For reference, adding the following on top of what I described in my initial post got things working:

apiVersion: policy.linkerd.io/v1beta1
kind: HTTPRoute
metadata:
  name: grpc-greeter-health-check
spec:
  parentRefs:
    - name: grpc-greeter
      kind: Server
      group: policy.linkerd.io
  rules:
    - matches:
        - path:
            value: "/grpc.health.v1.Health/Check"
          method: POST
---
apiVersion: policy.linkerd.io/v1alpha1
kind: AuthorizationPolicy
metadata:
  name: grpc-greeter-health-check
spec:
  targetRef:
    group: policy.linkerd.io
    kind: HTTPRoute
    name: grpc-greeter-health-check
  requiredAuthenticationRefs: []
stale[bot] commented 1 year ago

This issue has been automatically marked as stale because it has not had recent activity. It will be closed in 14 days if no further activity occurs. Thank you for your contributions.

pranoyk commented 1 year ago

Hey @adleong can you give me a brief of what is expected out of this issue? Then I can start working on it. Also, it looks like @AlexGoris-KasparSolutions problem was solved.

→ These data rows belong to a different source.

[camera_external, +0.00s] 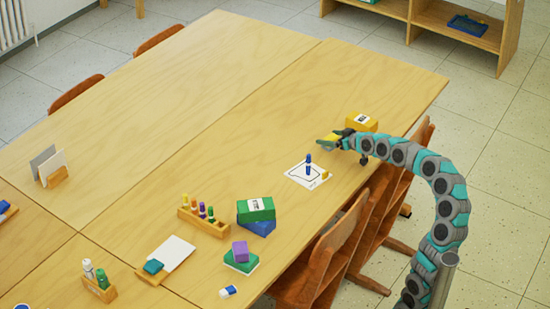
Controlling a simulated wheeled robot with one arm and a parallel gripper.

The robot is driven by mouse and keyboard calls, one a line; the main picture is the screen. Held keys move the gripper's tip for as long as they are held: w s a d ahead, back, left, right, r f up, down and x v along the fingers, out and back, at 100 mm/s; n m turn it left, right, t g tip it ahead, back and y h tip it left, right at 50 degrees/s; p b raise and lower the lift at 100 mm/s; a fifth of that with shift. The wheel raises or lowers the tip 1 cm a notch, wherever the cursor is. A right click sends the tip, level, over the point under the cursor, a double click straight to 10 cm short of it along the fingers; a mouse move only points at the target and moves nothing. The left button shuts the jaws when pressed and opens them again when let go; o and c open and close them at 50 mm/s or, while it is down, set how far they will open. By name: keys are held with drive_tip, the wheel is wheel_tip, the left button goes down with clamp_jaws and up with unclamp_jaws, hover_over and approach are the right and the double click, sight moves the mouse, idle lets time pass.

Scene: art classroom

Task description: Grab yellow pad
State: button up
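My gripper (329,141) is above the right part of the table, left of a yellow box (369,125) with a white label. Yellow and greenish colour shows at the fingertips. It is too small to tell whether this is a yellow pad between the fingers or part of the gripper, so I cannot tell whether the gripper is open or shut. The yellow box stands on the table just behind my wrist, which partly hides it. No other yellow pad is clearly visible.
A white sheet (295,178) with a blue marker (308,165) upright lies just below my gripper. A green box (257,207) sits on a blue box (257,227); a marker holder (204,225) and a purple pad (240,250) on a green pad (240,265) are nearby. The table's far half is clear.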

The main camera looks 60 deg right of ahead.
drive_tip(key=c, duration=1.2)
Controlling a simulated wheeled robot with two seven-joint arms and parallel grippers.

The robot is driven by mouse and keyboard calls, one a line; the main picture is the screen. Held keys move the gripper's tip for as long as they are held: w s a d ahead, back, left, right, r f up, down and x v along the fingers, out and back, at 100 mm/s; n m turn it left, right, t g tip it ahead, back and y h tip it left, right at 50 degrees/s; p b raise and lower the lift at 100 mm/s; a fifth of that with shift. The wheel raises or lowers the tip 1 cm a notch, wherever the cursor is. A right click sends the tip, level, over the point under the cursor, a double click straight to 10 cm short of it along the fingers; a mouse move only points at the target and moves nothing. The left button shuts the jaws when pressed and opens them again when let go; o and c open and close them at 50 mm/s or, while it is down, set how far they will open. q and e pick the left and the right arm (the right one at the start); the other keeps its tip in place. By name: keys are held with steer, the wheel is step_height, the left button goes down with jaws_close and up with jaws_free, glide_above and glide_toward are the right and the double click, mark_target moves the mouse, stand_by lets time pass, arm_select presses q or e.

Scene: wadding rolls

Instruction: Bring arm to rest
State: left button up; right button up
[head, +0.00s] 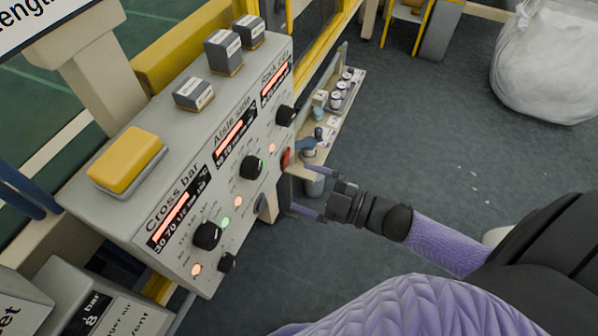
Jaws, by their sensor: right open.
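My right gripper (312,192) is in the middle of the head view, at the end of my purple and black right arm (440,240), which comes in from the right. Its two purple fingers are spread apart and nothing shows between them. The fingertips point left, close to the right edge of the grey control panel (222,190); I cannot tell whether they touch it. The panel carries black knobs, lit displays and a red button (285,158) just above the fingers. My left gripper is not in the picture.
A yellow block (126,160) and several small grey boxes (223,52) sit on top of the panel. Behind the gripper is a narrow shelf (322,140) with small cans. A white bag (548,62) stands at the top right. The grey floor (430,130) between is mostly clear.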

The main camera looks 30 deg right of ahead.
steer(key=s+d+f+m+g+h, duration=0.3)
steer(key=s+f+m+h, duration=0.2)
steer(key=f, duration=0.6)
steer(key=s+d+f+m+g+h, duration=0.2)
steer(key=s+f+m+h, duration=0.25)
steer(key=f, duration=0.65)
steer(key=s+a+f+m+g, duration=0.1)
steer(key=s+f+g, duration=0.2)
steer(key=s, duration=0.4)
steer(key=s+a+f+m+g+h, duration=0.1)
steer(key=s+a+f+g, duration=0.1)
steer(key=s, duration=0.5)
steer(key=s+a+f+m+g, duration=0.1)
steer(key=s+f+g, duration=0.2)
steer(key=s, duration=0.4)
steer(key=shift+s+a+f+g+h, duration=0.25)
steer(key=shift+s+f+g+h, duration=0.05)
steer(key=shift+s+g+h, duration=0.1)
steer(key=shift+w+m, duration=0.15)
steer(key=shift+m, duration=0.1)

AlexGoris-KasparSolutions commented 1 year ago

Hey @adleong can you give me a brief of what is expected out of this issue? Then I can start working on it. Also, it looks like @AlexGoris-KasparSolutions problem was solved.

Well, I found a workaround, I wouldn't say the issue is fixed. As mentioned in my previous post, this workaround opens the pod up to health-check requests from any other pod, which in theory could be exploited by rogue pods. Besides that concern, it adds a considerable amount of configuration to our k8s infrastructure, whereas non-gRPC health checks are detected by linkerd-proxy and allowed automatically (as described in #7050)

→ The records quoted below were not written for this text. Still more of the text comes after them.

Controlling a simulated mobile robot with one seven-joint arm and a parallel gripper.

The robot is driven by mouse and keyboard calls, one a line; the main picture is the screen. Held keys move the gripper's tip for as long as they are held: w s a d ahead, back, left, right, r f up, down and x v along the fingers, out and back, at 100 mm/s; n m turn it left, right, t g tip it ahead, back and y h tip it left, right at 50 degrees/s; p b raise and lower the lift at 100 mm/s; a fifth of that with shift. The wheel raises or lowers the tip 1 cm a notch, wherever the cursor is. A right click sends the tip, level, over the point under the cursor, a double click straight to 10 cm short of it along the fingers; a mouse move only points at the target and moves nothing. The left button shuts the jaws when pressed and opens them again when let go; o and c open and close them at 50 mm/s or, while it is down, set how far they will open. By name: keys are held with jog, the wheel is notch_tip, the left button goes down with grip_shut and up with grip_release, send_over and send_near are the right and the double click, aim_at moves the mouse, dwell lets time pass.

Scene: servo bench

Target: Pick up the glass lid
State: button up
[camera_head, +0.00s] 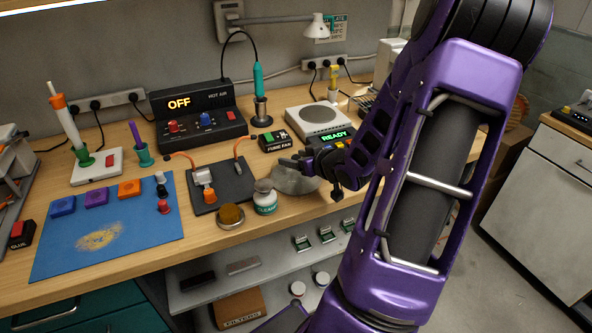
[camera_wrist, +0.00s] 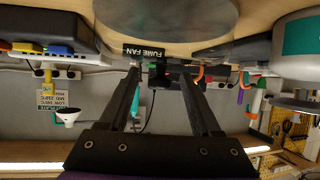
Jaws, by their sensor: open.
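The glass lid (camera_head: 291,181) is a translucent grey disc lying near the front edge of the wooden bench, partly hidden by my gripper. In the wrist view, whose picture is upside down, a pale grey disc that looks like the lid (camera_wrist: 165,14) shows at the top edge, cut off by the frame. My gripper (camera_head: 311,177) is over the lid's right side in the head view. Its two fingers stand apart in the wrist view (camera_wrist: 158,76), with nothing held between them. I cannot tell whether a finger touches the lid.
A white cleaner jar (camera_head: 265,197) stands just left of the lid, with a round amber tin (camera_head: 231,215) beyond it. Behind are the fume fan box (camera_head: 275,141) and a hot plate (camera_head: 318,119). A blue mat (camera_head: 140,240) with several small blocks lies at left.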

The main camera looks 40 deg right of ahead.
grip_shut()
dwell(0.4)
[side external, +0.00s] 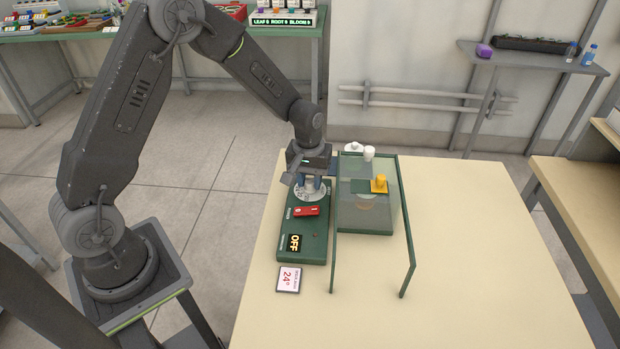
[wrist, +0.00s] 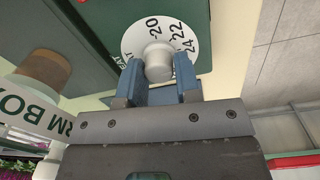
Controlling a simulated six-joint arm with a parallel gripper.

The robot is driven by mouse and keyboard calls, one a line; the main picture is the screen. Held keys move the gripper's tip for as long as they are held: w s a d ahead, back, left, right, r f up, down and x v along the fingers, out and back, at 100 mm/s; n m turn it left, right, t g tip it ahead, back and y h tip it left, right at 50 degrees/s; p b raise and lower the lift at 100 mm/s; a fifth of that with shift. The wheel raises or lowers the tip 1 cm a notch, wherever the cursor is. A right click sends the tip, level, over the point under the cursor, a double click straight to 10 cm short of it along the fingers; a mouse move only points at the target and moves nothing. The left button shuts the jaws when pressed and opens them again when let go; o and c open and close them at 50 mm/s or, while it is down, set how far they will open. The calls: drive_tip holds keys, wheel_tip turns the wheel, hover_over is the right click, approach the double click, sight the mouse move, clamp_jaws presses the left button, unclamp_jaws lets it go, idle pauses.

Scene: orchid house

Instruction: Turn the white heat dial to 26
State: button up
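The white heat dial (wrist: 133,40) sits on the far end of the green control panel (side external: 314,245). It also shows in the side view (side external: 308,197), partly under my gripper. In the wrist view its rim carries 20, 22 and 24, with part of the word HEAT at the left. Its pale round knob (wrist: 158,62) is between the two blue fingers of my gripper (wrist: 160,85). The fingers lie against both sides of the knob, with no clear gap. No index mark for the setting can be made out.
A green-framed box (side external: 365,218) with a yellow knob (side external: 379,184) stands close on the right. The table's right side (side external: 470,250) is clear.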

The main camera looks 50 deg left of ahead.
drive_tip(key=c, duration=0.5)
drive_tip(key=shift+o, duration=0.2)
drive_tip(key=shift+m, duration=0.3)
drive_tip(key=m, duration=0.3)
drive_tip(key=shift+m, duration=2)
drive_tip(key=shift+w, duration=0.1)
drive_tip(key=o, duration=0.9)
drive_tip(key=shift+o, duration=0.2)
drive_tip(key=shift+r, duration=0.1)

pranoyk commented 1 year ago

Well, I found a workaround, I wouldn't say the issue is fixed. As mentioned in my previous post, this workaround opens the pod up to health-check requests from any other pod, which in theory could be exploited by rogue pods. Besides that concern, it adds a considerable amount of configuration to our k8s infrastructure, whereas non-gRPC health checks are detected by linkerd-proxy and allowed automatically (as described in #7050)

Cool, I will have a look at it then.